> [PROBLEM]: Output every line below exactly.

--------------------------------------------------

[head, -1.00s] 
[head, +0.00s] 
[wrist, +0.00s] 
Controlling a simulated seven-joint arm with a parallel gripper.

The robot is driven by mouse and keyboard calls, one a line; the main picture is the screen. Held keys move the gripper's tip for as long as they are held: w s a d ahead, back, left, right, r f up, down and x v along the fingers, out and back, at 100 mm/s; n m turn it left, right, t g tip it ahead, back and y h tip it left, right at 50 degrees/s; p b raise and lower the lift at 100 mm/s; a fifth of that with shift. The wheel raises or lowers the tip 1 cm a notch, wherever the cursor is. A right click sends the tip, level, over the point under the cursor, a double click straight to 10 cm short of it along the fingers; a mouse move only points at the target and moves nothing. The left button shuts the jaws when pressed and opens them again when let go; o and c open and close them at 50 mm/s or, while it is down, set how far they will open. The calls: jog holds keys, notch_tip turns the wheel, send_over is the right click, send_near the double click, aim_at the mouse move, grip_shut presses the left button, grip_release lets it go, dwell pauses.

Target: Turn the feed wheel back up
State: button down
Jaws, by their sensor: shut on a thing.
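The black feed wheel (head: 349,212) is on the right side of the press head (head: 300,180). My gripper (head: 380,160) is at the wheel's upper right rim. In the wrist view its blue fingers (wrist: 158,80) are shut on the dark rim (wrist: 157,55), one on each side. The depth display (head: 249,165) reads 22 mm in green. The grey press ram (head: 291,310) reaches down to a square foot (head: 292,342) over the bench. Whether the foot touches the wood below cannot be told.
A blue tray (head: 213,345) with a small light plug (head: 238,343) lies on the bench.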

--------------------------------------------------

> [RESPONSE]:
[head, -1.00s] 
[head, +0.00s] 
[wrist, +0.00s] 
Controlling a simulated seven-joint arm with a parallel gripper.

The robot is driven by mouse and keyboard calls, one a line; the main picture is the screen. Held keys move the gripper's tip for as long as they are held: w s a d ahead, back, left, right, r f up, down and x v along the fingers, out and back, at 100 mm/s; n m turn it left, right, t g tip it ahead, back and y h tip it left, right at 50 degrees/s; p b raise and lower the lift at 100 mm/s; a fifth of that with shift. The wheel raises or lowers the tip 1 cm a notch, wherever the cursor is. A right click sends the tip, level, over the point under the cursor, a double click straight to 10 cm short of it along the fingers; a mouse move only points at the target and moves nothing. The left button shuts the jaws when pressed and opens them again when let go; o and c open and close them at 50 mm/s or, while it is down, set how far they will open. The calls: jog holds keys, notch_tip turns the wheel, send_over is the right click, send_near the double click, aim_at the mouse move, grip_shut presses the left button, grip_release lets it go, dwell pauses.

Target: Turn the feed wheel back up
State: button down
Jaws, by their sensor: shut on a thing.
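The black feed wheel (head: 349,212) is on the right side of the press head (head: 300,180). My gripper (head: 380,160) is at the wheel's upper right rim. In the wrist view its blue fingers (wrist: 158,80) are shut on the dark rim (wrist: 157,55), one on each side. The depth display (head: 249,165) reads 22 mm in green. The grey press ram (head: 291,310) reaches down to a square foot (head: 292,342) over the bench. Whether the foot touches the wood below cannot be told.
A blue tray (head: 213,345) with a small light plug (head: 238,343) lies on the bench.

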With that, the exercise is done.